The occasion was the 17th anniversary of the Nobel Peace Prize being awarded to the Dalai Lama. And, a gathering of 300-odd Tibetans took this as an opportunity to come together and celebrate.
On Sunday, the Sharda Mangal Karyalaya in Dadar was overflowing with mirth and camaraderie as 300 Tibetans came together to commemorate the 17th anniversary of their spiritual leader's date with the Nobel Peace Prize.
They sang songs, clapped and whistled as 25-year-old Wangchuk Sonam sang Pankaj Udhas' Chupke Chupke, after which he followed it up with Tibetan songs praising his country and the Dalai Lama.
Sunday was also United Nations' Human Rights Day.
The programme, jointly organised by Tibetan Refugee Association in Mumbai and Friends of Tibet, has been an annual event since 1989 and is to many Tibetans a way to revive their ties with their motherland.

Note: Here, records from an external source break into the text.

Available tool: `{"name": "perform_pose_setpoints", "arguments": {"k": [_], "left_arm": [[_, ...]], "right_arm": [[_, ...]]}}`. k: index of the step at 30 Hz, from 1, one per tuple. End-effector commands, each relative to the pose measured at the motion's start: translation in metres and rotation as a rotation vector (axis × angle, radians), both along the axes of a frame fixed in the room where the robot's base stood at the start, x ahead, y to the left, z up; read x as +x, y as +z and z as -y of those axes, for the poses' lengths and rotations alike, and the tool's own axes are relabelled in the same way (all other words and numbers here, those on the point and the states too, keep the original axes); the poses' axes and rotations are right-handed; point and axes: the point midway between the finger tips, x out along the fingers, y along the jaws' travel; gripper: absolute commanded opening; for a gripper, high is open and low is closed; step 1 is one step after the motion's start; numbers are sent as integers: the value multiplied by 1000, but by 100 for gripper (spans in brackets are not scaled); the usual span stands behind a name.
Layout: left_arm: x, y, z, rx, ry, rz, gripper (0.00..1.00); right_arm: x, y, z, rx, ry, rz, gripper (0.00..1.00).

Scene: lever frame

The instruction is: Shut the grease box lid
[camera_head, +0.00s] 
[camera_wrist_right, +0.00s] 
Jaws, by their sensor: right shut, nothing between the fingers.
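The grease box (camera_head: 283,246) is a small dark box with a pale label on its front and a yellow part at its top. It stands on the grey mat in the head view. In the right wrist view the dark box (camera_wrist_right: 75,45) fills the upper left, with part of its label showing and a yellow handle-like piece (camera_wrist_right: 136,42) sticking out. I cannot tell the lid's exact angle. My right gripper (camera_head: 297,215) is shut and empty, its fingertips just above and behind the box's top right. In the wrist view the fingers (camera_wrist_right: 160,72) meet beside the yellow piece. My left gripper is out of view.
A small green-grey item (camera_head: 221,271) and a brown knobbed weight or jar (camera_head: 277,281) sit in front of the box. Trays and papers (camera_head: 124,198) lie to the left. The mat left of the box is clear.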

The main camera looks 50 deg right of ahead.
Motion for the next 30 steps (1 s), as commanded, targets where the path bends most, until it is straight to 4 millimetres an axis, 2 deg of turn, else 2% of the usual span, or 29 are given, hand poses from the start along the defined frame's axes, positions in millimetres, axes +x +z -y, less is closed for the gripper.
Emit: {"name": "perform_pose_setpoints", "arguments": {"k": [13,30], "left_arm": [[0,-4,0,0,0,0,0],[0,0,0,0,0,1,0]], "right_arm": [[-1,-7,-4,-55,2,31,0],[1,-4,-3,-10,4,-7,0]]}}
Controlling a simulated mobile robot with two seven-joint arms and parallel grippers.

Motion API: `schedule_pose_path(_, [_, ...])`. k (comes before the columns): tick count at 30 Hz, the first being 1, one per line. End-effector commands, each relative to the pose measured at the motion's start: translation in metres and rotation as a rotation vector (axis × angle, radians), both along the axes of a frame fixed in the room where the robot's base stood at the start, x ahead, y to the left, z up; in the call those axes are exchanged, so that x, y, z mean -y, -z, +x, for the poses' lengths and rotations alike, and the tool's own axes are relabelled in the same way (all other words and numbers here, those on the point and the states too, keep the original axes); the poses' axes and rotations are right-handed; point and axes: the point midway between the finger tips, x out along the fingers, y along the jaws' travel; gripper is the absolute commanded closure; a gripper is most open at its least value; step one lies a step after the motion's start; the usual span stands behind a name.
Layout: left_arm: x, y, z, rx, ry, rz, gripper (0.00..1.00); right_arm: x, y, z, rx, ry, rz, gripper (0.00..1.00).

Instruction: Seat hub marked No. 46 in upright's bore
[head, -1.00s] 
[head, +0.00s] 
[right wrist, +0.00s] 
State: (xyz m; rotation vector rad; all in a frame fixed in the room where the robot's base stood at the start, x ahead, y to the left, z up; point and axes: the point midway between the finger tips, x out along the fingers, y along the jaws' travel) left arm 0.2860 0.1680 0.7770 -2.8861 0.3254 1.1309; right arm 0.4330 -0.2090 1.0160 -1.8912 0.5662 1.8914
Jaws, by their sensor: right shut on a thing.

For 48-year-old Nima Tsring of Karnataka, in Mumbai to sell sweaters, this is an annual event. "My mother was pregnant with me when my parents escaped to India. I've never been to the land of my forefathers and such gatherings revive memories of our lost land," Tsring said.
Tsering Dhundup (27), public relations officer of the Tibetan Youth Congress, said: "The 1.35 lakh Tibetan community is just a drop in the vast ocean that is India. Such gatherings enable us to keep in touch."
However, the community is taking a cautious stand on the improving relations of India with China, in the light of Chinese President Hu Jintao's recent visit to India. "We'll be grateful to the Indian government for providing us shelter and help," Dhundup said.
Welcoming India's attempts to foster trade and peace with China, he said: "But it must remember that our border disputes with China arose after it illegally occupied Tibet. Hence, the Indian government should consider the opinion of the Tibetans while resolving any border disputes."
Added Tsring: "We want to attain independence for Tibet, but will abide by peaceful means taught to us by the Dalai Lama."
The event also saw the launch of the book Little Lhasa: Reflections on Exiled Tibet by journalist Tsering Namgyal. The book is a socio-economic insight into the lives of Tibetan exiles in India.